Alfred Rosenberg, although he was often hailed as the “intellectual leader” of the Nazi Party and indeed its “philosopher,” was also a man of mediocre intelligence. Rosenberg may with some truth be put down as a Russian. Like a good many Russian “intellectuals,” he was of Baltic German stock. The son of a shoemaker, he was born January 12, 1893, at Reval (now Tallinn) in Estonia, which had been a part of the Czarist Empire since 1721. He chose to study not in Germany but in Russia and received a diploma in architecture from the University of Moscow in 1917. He lived in Moscow through the days of the Bolshevik revolution and it may be
that, as some of his enemies in the Nazi Party later said, he flirted with the idea of becoming a young Bolshevik revolutionary. In February 1918, however, he returned to Reval, volunteered for service in the German Army when it reached the city, was turned down as a “Russian” and finally, at the end of 1918, made his way to Munich, where he first became active in White Russian émigré circles.

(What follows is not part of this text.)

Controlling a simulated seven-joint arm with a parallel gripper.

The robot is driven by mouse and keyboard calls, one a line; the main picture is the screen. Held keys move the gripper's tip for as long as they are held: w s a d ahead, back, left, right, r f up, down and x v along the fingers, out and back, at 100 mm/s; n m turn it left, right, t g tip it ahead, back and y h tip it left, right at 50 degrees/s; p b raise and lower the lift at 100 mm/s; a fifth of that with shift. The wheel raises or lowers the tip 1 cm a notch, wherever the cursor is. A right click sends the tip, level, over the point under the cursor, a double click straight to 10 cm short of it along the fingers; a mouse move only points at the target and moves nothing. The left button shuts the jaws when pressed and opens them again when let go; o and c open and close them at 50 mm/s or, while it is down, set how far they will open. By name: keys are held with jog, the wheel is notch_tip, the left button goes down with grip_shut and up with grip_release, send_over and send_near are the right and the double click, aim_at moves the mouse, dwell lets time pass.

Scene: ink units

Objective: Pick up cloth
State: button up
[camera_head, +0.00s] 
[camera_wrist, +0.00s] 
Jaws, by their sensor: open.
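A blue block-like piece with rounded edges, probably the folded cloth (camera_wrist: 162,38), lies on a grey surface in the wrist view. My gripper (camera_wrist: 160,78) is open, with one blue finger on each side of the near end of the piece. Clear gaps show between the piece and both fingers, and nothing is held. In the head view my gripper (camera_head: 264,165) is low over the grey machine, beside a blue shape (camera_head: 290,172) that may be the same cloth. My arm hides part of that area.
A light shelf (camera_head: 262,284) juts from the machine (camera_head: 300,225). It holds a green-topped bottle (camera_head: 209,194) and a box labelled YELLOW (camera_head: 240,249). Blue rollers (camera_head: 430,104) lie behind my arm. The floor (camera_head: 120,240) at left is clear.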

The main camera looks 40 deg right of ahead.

Rosenberg then met Dietrich Eckart and through him Hitler, and joined the party at the end of 1919. It was inevitable that a man who had actually received a diploma in architecture would impress the man who had failed even to get into a school of architecture. Hitler was also impressed by Rosenberg’s “learning,” and he liked the young Balt’s hatred of the Jews and the Bolsheviks. Shortly before Eckart died, toward the end of 1923, Hitler made Rosenberg editor of the Voelkischer Beobachter, and for many years he continued to prop up this utterly muddled man, this confused and shallow “philosopher,” as the intellectual mentor of the Nazi movement and as one of its chief authorities on foreign policy.